START SOURCE RECORDS

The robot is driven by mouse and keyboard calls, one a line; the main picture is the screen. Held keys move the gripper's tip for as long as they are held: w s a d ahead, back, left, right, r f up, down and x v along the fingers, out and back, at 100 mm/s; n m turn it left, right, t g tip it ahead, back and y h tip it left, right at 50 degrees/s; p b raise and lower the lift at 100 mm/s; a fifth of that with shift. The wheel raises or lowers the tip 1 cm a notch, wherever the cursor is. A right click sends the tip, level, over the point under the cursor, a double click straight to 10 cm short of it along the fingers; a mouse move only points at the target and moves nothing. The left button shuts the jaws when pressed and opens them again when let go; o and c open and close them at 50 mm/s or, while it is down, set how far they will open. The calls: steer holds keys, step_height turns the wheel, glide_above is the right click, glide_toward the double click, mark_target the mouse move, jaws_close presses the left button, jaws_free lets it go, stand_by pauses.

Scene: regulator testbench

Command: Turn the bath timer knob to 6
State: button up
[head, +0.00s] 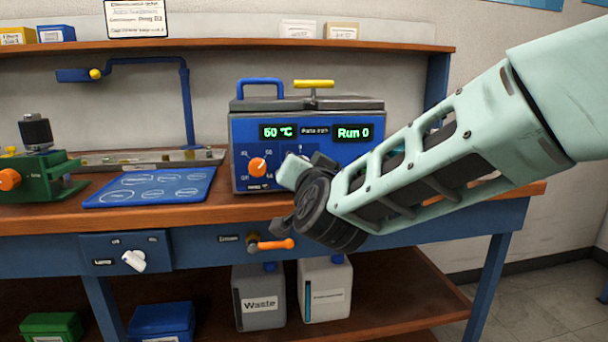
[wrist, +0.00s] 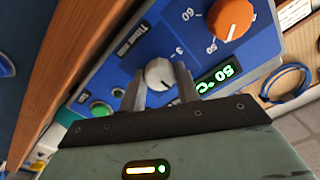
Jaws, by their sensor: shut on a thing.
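The bath (head: 307,120) is a blue box with a grey lid on the bench in the head view. Its green displays read a temperature in °C and "Run 0". The timer knob (wrist: 159,73) is pale grey and sits on the blue panel by a "Timer (min)" label in the wrist view. A "3" is printed close by it; its pointer direction is hard to tell. My gripper (wrist: 161,82) is shut on this knob, one finger on each side. In the head view my gripper (head: 290,172) and arm hide the timer knob and the panel's lower right.
An orange knob (head: 257,167) is left of my gripper on the bath, and also in the wrist view (wrist: 232,18). A green button (wrist: 100,110) is near the fingers. A blue mat (head: 150,188) lies left of the bath. An orange-handled valve (head: 272,244) juts from the bench front.

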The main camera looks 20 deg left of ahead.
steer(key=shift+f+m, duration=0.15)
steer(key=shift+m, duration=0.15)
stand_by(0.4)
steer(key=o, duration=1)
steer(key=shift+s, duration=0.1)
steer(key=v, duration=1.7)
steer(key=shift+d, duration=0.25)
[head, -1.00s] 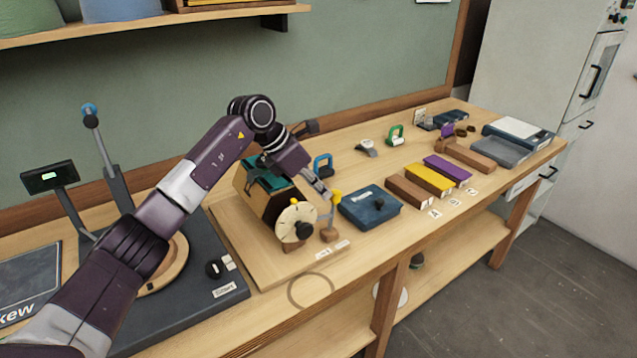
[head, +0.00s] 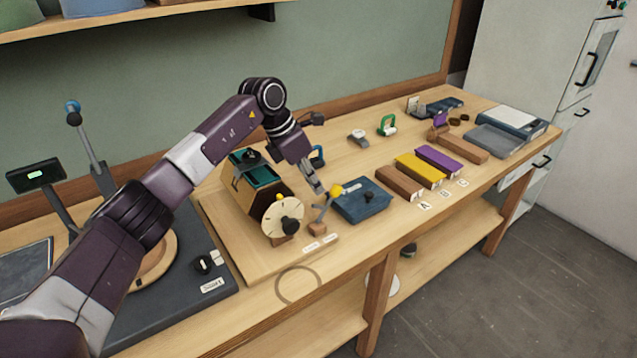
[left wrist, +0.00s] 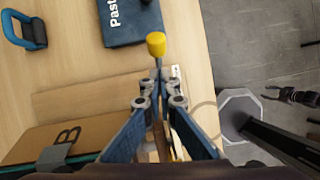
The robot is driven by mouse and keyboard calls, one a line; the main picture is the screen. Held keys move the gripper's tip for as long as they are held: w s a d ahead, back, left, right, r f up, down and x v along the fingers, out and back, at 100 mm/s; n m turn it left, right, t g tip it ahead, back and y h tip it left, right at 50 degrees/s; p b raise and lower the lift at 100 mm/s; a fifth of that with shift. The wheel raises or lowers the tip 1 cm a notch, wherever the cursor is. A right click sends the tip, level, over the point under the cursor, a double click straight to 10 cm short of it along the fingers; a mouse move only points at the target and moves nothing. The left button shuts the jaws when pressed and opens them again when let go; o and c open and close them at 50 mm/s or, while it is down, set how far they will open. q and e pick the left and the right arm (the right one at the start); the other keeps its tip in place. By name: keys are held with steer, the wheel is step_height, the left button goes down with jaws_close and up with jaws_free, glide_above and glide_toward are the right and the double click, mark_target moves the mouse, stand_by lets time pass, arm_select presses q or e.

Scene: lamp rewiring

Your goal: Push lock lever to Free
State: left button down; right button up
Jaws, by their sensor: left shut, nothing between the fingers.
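The lock lever (head: 326,207) is a thin lever with a yellow knob on a small wooden block, in front of the winding box (head: 262,190) with its cream dial (head: 283,217). It leans to the right in the head view. Two small white labels (head: 320,243) lie by its foot, too small to read. My left gripper (head: 321,190) is shut and empty, its tips beside the lever just below the knob. In the left wrist view the yellow knob (left wrist: 156,44) shows just beyond the closed fingertips (left wrist: 159,77); contact is hard to tell.
A blue box (head: 362,202) stands right of the lever, close to the knob. Brown, yellow and purple blocks (head: 418,170) lie farther right. A dark part of mine, seemingly the right gripper (left wrist: 290,96), shows small over the floor in the left wrist view.

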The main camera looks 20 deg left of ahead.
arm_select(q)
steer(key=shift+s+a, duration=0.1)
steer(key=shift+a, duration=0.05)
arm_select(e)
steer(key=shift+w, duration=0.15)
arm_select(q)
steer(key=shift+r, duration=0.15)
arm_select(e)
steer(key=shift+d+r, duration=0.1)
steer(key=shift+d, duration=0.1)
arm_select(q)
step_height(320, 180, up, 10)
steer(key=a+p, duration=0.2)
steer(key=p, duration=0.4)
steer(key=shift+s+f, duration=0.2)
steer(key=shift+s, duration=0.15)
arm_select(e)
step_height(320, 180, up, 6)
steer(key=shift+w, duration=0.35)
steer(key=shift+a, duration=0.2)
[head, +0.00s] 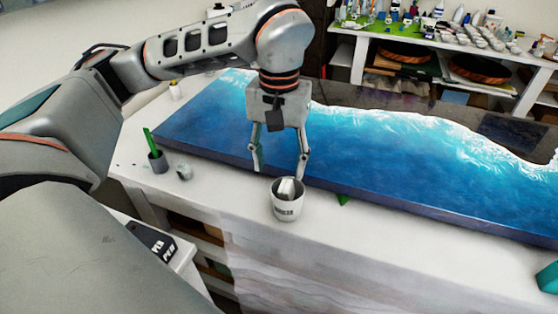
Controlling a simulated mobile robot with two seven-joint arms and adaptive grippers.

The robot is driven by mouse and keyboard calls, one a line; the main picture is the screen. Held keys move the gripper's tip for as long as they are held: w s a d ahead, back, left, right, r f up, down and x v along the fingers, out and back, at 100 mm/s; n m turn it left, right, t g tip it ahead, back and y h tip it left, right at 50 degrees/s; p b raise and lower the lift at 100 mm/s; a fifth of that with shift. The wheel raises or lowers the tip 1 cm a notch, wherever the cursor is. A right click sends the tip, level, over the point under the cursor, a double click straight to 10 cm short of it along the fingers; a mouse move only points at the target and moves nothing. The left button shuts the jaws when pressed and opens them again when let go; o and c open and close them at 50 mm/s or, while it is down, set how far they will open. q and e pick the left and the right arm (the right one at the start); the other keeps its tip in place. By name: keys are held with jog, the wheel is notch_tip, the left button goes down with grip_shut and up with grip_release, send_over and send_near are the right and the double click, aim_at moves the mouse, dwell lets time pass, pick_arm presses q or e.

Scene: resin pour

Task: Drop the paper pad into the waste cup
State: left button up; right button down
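The waste cup (287,210) is a small white cup with dark print, standing upright on the white table in front of the blue panel. A white folded piece (287,188), which looks like the paper pad, is inside the cup and shows at its mouth. My left gripper (280,172) points down just above and behind the cup. Its two fingers are spread apart with nothing between them. The lower part of the white piece is hidden by the cup wall. My right gripper is not in view.
A large blue wave-patterned panel (380,170) fills the table's back. A dark cup (158,164) with green sticks and a crumpled grey piece (184,171) stand at left. A green piece (343,199) lies right of the waste cup. A teal object (548,280) is at the right edge.

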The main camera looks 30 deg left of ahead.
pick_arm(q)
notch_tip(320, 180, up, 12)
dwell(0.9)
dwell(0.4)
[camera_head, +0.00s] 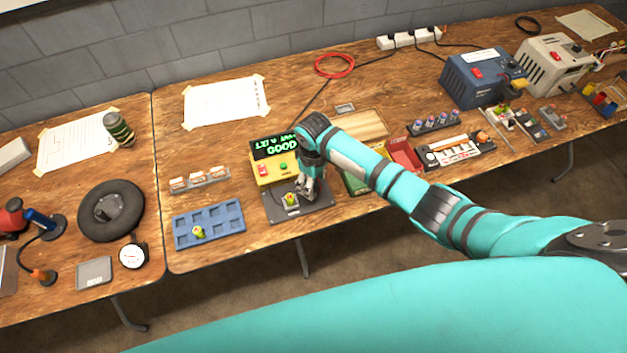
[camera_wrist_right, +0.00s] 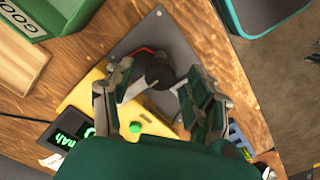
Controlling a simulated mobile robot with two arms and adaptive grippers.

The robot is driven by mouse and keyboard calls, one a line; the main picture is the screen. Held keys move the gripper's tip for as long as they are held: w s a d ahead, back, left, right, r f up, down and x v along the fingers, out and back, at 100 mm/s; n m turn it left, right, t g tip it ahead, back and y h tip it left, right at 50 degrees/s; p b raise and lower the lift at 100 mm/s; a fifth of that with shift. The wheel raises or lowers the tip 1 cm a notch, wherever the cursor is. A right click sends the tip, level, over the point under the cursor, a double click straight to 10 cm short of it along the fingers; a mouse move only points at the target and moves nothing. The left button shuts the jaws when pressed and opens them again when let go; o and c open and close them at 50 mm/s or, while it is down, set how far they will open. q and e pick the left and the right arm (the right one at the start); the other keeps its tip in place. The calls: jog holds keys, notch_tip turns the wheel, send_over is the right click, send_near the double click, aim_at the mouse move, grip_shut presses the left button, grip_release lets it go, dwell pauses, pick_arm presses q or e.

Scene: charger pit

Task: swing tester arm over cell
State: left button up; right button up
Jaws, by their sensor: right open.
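A small yellow-green cell (camera_head: 291,199) stands upright on the plate in front of the tester. My right gripper (camera_head: 307,190) is low over the plate, just right of the cell. In the right wrist view my right gripper (camera_wrist_right: 158,103) is open, with a dark rounded part (camera_wrist_right: 159,70), apparently of the tester arm, between or just beyond its fingers. I cannot tell whether they touch. The cell is not clear there. My left gripper is out of view.
A blue tray (camera_head: 226,216) with another cell (camera_head: 198,233) lies left of the tester. Green and red bins (camera_head: 404,155) stand to the right, partly behind my right arm. A green "GOOD" bin (camera_wrist_right: 60,12) shows in the wrist view.

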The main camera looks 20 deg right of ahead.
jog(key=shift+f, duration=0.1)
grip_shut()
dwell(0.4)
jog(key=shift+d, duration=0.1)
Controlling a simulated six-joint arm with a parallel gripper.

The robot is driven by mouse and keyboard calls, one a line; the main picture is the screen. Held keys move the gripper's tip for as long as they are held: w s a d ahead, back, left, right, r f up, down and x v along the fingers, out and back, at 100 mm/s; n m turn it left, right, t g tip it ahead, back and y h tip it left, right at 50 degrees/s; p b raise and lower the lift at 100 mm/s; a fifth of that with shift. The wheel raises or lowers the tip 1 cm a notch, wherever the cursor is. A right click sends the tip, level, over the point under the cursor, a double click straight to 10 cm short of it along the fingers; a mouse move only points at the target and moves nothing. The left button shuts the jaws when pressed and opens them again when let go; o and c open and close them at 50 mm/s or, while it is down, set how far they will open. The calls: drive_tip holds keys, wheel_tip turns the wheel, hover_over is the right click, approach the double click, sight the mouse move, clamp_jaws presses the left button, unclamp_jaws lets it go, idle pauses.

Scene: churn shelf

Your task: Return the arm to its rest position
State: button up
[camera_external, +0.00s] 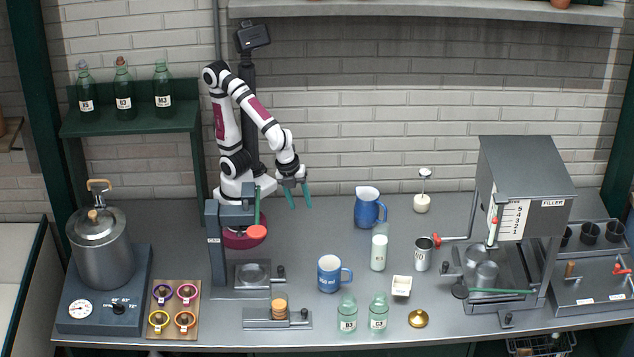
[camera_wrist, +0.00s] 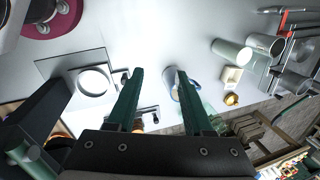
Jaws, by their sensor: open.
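My gripper (camera_external: 294,190) is open and empty, its green fingers pointing down above the back of the bench (camera_external: 315,235). My arm is bent over, standing at the back left behind the capping press (camera_external: 216,240). In the wrist view my gripper's two fingers (camera_wrist: 158,95) are spread apart with nothing between their tips. The blue mug (camera_wrist: 188,88) shows partly behind the right finger, well below it.
A blue pitcher (camera_external: 368,208), a filled bottle (camera_external: 378,252) and a blue mug (camera_external: 331,274) stand mid-bench. The filler (camera_external: 525,190) is at the right, the metal churn (camera_external: 101,250) at the left. Green bottles (camera_external: 123,92) stand on the shelf. Bench space right below my gripper is clear.

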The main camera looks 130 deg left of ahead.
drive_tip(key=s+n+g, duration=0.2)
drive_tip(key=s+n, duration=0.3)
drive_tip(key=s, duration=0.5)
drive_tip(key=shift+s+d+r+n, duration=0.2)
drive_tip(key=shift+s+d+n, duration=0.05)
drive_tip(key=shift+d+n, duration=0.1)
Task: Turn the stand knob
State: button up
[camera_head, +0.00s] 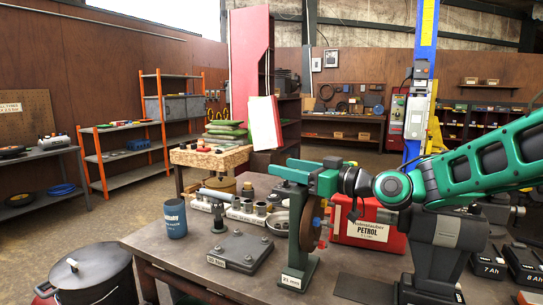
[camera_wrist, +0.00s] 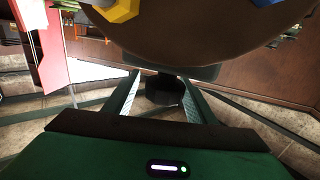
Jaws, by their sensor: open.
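The stand (camera_head: 303,250) is a grey-green upright post on the workbench, with a "21 mm" label at its foot. A brown disc (camera_head: 309,228) with coloured pieces is mounted on its side, and this disc (camera_wrist: 200,40) fills the top of the wrist view. A dark round knob (camera_wrist: 163,90) shows below the disc in the wrist view. My gripper (camera_wrist: 160,98) is open, with one finger on each side of the knob. I cannot tell whether the fingers touch it. In the head view my gripper (camera_head: 298,170) is at the stand's top, and the knob cannot be made out.
The workbench (camera_head: 185,262) holds a grey plate fixture (camera_head: 240,250), a blue cup (camera_head: 175,218) and a row of metal sockets (camera_head: 245,210) left of the stand. A black lidded drum (camera_head: 95,280) is at front left.

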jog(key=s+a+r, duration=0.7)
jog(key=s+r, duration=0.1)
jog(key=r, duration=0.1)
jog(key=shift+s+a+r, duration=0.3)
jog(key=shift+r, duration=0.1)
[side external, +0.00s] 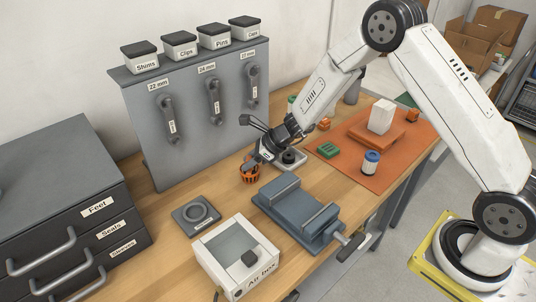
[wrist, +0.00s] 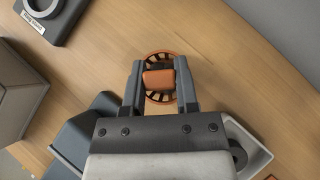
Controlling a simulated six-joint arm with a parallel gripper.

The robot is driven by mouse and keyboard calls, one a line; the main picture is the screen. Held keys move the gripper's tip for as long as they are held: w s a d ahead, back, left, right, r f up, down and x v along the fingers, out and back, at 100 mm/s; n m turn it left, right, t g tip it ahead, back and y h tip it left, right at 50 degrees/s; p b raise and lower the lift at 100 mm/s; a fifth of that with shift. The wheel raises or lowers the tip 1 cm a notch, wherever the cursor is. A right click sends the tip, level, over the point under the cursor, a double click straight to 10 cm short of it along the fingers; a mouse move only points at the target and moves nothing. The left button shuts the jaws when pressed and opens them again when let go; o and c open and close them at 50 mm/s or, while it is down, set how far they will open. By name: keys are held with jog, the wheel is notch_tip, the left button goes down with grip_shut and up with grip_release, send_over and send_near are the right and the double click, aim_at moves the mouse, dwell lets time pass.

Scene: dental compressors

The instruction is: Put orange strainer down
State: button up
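The orange strainer (side external: 250,174) is a small round slotted basket at the end of my arm, left of the middle in the side view. In the wrist view, its slotted rim (wrist: 160,55) and block-like orange top (wrist: 159,79) show between my fingers. My gripper (side external: 259,160) points down, and its two fingers (wrist: 160,88) are closed against both sides of the top. The strainer is low over the wooden bench; I cannot tell whether its base touches the wood.
A grey stand with a ring (side external: 197,213) lies front left of the strainer, and a blue-grey vise (side external: 290,205) front right. The white air box (side external: 235,257) is nearer the front. A grey tool panel (side external: 190,125) rises behind. Bare wood (side external: 222,187) lies left of the strainer.

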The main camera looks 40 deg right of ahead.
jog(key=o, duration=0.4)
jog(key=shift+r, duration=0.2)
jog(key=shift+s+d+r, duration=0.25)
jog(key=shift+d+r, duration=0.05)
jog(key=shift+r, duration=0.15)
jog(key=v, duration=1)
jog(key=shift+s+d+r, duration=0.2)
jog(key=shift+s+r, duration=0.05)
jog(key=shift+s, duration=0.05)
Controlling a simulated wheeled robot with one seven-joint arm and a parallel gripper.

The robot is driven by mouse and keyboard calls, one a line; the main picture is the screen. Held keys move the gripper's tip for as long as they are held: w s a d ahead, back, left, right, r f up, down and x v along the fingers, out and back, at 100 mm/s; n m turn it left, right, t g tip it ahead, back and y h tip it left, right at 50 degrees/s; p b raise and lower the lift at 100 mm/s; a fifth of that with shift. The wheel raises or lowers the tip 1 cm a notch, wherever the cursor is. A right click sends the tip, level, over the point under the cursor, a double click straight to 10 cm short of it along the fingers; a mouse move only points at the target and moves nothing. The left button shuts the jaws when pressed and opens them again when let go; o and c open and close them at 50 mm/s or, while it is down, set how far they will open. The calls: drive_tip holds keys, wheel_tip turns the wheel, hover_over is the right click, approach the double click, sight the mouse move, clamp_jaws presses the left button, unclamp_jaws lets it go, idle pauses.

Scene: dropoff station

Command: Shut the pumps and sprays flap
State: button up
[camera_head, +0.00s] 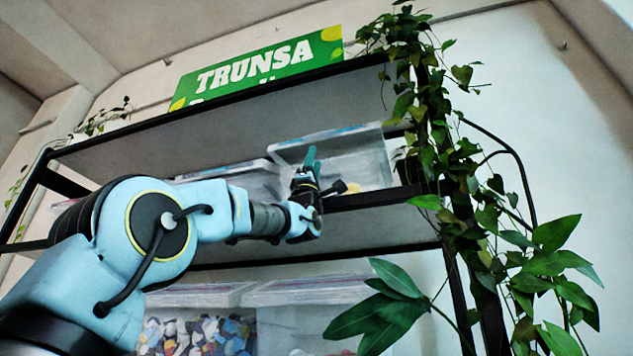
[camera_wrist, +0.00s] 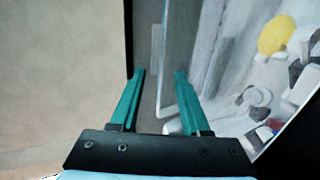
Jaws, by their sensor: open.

END SOURCE RECORDS

▶ _WORK INSTRUCTIONS_:
Identify the lines in the entries that hold "Your" and return each one.

▶ _EXERCISE RESULT_:
Your goal: Push lock lever to Free
Your task: Return the arm to its rest position

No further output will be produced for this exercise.